Things got ugly in Motown over the weekend for the White Sox as they were swept by the division rival Tigers at Comerica, and the sweep stung especially bad when the White Sox had their three best pitchers in Chris Sale, Jose Quintana, and Carlos Rodon going for them in each start. All three starters were lit up, Quintana not even making it out of the fifth inning, and things were simply not pretty.

The Tigers are 5-3  since last week, taking one from the Angels before the series sweep of the White Sox. While they may be on a relative hot streak, their rotation is currently the third-worst in the American League. However, that rotation has recently found a bit of salvation with a flash of vintage Justin Verlander on the mound and the emergence of newcomer Michael Fulmer. Fulmer flirted with a no-no recently, and has gone six-plus innings and allowed just one earned run in his last four starts, including holding the Blue Jays scoreless while the Tigers offense posted 11 runs for him. Must be nice! 

The Detroit offense has crept up on us all (especially Toronto last night), and the Tigers are currently tied for the second-best batting average in the league at .271, while also holding onto the third-highest slugging percentage at .447.

Detroit manager Brad Ausmus has recently switched up his lineup by batting center fielder Cameron Maybin second, while bumping J.D. Martinez to the five spot. “He’s getting on base, he has some speed, he can distract the pitcher, he can score on a double from first, he can steal a base,” Ausmus told the media of Maybin “He’s not really the prototypical run-producer. That doesn’t mean he can’t drive in runs… But, the bottom line is if he keeps getting on base, if he keeps having good at-bats in front of Miggy and Victor, and then J.D. behind that, there’s probably no reason to move him.”

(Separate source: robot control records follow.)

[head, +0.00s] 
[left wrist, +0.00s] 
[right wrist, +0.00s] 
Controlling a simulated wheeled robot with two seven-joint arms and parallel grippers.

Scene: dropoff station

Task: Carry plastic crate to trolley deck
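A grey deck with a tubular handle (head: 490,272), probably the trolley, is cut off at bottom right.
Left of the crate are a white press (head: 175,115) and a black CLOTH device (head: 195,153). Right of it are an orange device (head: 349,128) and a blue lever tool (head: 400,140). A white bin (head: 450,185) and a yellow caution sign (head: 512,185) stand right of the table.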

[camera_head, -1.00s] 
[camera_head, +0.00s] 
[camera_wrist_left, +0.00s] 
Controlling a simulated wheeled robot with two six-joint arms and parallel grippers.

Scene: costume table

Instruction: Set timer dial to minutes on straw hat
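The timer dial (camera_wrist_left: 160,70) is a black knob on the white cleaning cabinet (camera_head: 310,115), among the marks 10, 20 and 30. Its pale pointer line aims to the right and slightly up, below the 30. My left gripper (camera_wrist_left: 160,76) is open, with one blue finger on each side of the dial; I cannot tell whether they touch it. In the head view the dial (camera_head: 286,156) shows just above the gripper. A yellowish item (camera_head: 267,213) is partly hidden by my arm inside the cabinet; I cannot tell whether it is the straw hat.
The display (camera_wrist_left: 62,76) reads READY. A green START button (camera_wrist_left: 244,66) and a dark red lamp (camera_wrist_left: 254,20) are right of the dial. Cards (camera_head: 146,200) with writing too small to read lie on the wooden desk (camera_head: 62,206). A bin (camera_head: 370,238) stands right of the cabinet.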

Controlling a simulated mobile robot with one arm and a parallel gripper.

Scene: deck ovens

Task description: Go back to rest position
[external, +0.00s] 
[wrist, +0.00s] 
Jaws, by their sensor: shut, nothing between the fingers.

The Tigers lineup may be of a more vintage makeup, but with the infusion of some youth, they could end up becoming a significant part of this race quite quickly, with a lot of that depending on how well Fulmer continues to carry himself in the rotation.

Next Up: The Tigers will continue a series at Comerica Park with the Blue Jays, and then head off on a road trip that will have them face the Yankees, the White Sox, and finally the Royals for four games. 


Is this really even necessary? They’re winning percentage is below .300 and they’re just sort of hanging out until next year — or maybe even the year after that. It’s okay Twins, you’ll always have 2009 and 2010!

With a ton of inter-divisional matchups on the upcoming schedules for these teams, the AL Central is going through some interesting changes, and it’s truly still anyone’s race this early in the season.

The addition of James Shields that the White Sox made over the weekend should help to solidify the back end of the rotation that was so deeply in question, potentially helping keep them  in the race, but they’ll will need to step up the offense to aid the rotation and relieve some of the stress off the bullpen in order to truly feel comfortable as contenders. Shields’ first start will come Wednesday at U.S. Cellular Field against Max Scherzer and the Nationals. Challenge accepted.